Il n’y a pire action cynique lorsque l’on sait que la plupart des bénéficiaires sont déjà décédés et surtout que la loi ne sera pas rétroactive.
L’information est officielle depuis mercredi dernier. Elle coïncide avec la sortie du film intitulé ”Indigènes”, qui montre comment les anciens combattants des ex-colonies françaises, notamment ceux du Maghreb et de l’Afrique noire, ont versé leur sang pour libérer la France. Un film qui a ému et relancé le débat sur la colonisation, l’esclavage et le sort des combattants coloniaux.
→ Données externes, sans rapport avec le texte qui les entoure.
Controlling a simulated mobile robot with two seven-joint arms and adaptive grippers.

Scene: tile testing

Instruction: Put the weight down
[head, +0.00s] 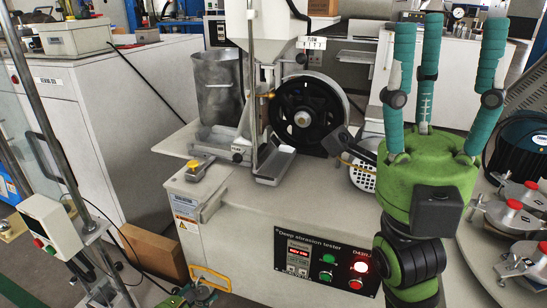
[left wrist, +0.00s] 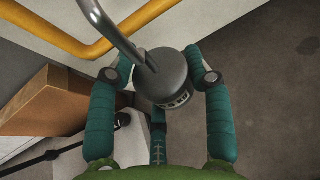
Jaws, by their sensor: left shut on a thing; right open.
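The weight (left wrist: 165,80) is a dark grey cylinder with a pale printed label and a bent metal rod rising from it, seen in the left wrist view. My left gripper (left wrist: 163,73) has its teal fingers closed around the weight's sides. In the head view only a small green part of my left gripper (head: 178,300) shows at the bottom edge, close to the yellow handle (head: 210,277) on the machine's front. The weight is hard to make out there. My right gripper (head: 440,50) is open and empty, its three teal fingers pointing up at the right.
The deep abrasion tester (head: 240,240) fills the middle, with a black wheel (head: 305,114), a metal bucket (head: 217,88) and a small tray (head: 277,165). A cardboard box (head: 153,252) stands on the floor at left. Round metal fixtures (head: 510,217) stand at right.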

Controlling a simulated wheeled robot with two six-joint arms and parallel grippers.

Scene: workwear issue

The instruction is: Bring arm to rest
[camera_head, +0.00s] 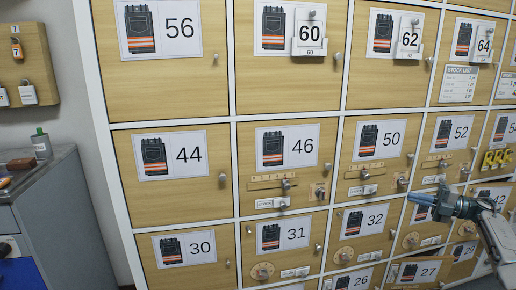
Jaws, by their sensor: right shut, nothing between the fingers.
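My right gripper (424,200) shows at the right of the head view, its arm coming in from the lower right. Its blue-tipped fingers point left and are shut, with nothing between them. It hangs in front of the lower right part of the locker wall, near the doors numbered 52 and 32. Whether it touches the wall cannot be told. My left gripper is not in view.
A wall of wooden locker doors (180,100) with numbered trouser labels fills most of the view. Several doors carry knobs, sliders and small tags. A grey cabinet (62,215) with a bottle (41,145) stands at the left, under a wooden key board (36,62).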

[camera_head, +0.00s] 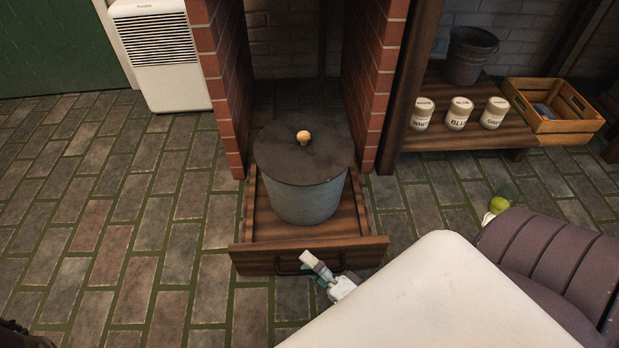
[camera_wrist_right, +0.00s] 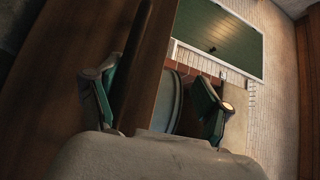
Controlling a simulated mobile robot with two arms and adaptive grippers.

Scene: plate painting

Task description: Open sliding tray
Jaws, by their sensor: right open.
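The wooden sliding tray (camera_head: 262,258) stands out from between two brick pillars, with its front board facing me. A dark bar handle (camera_head: 290,268) is on that front board. A grey-blue pot (camera_head: 305,203) with a dark lid and a pale knob sits on the tray. My right gripper (camera_head: 318,272) is at the right part of the handle. In the wrist view, its open fingers (camera_wrist_right: 155,100) lie on either side of the front board and dark handle bar; contact cannot be told. My left gripper is not in view.
A white slatted appliance (camera_head: 160,60) stands at back left. A green ball (camera_head: 499,204) lies right.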

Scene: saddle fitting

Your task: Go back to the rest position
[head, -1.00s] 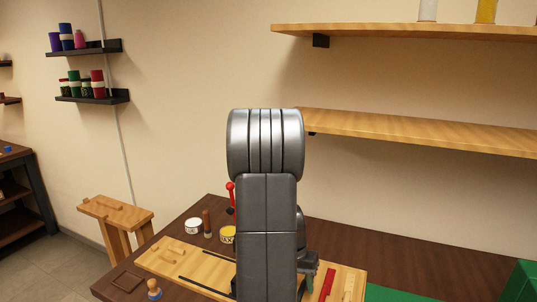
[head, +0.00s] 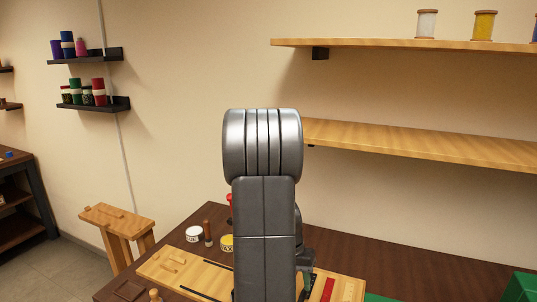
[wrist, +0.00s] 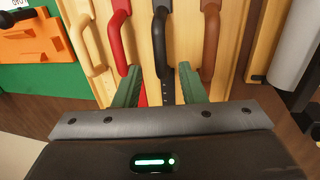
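My gripper (wrist: 160,88) shows in the wrist view with its two green fingers apart and nothing held between them. Beyond the fingertips is a light wooden board (wrist: 142,62) with a row of curved handles: a beige one (wrist: 92,40), a red one (wrist: 118,40), a black one (wrist: 160,40) and a brown one (wrist: 209,45). The black handle lies in line with the gap between the fingers; I cannot tell how far below it is. In the head view my grey arm stands upright in the middle and hides most of the gripper.
The dark workbench (head: 400,262) carries a wooden board (head: 165,268), a white tin (head: 193,234) and a yellow tin (head: 227,243). Wooden shelves (head: 400,145) are on the wall to the right. A wooden stand (head: 118,222) is left of the bench. Green items are at right.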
Le président Jacques Chirac a affirmé qu’ ”il n’est pas inexact de dire qu’ayant eu le privilège de voir avant sa sortie le film ”indigènes”, j’ai été particulièrement touché, parce qu’il exprimait et la façon dont il l’exprimait. “ Cela m’a conduit à accélérer et à annoncer un certain nombre de mesures légitimes, qui étaient souhaitées par beaucoup et notamment dans la communauté militaire et qui étaient à juste titre revendiquées par les anciens militaires qui avaient combattu à nos côtés pour le drapeau français”, a précisé le chef de l’Etat français, lors d’une conférence de presse. Pourquoi s’être souvenu seulement maintenant de l’injustice dont ont été victimes plusieurs centaines de milliers d’anciens combattants du Maghreb, d’Afrique noire, de Madagascar et d’Indochine ?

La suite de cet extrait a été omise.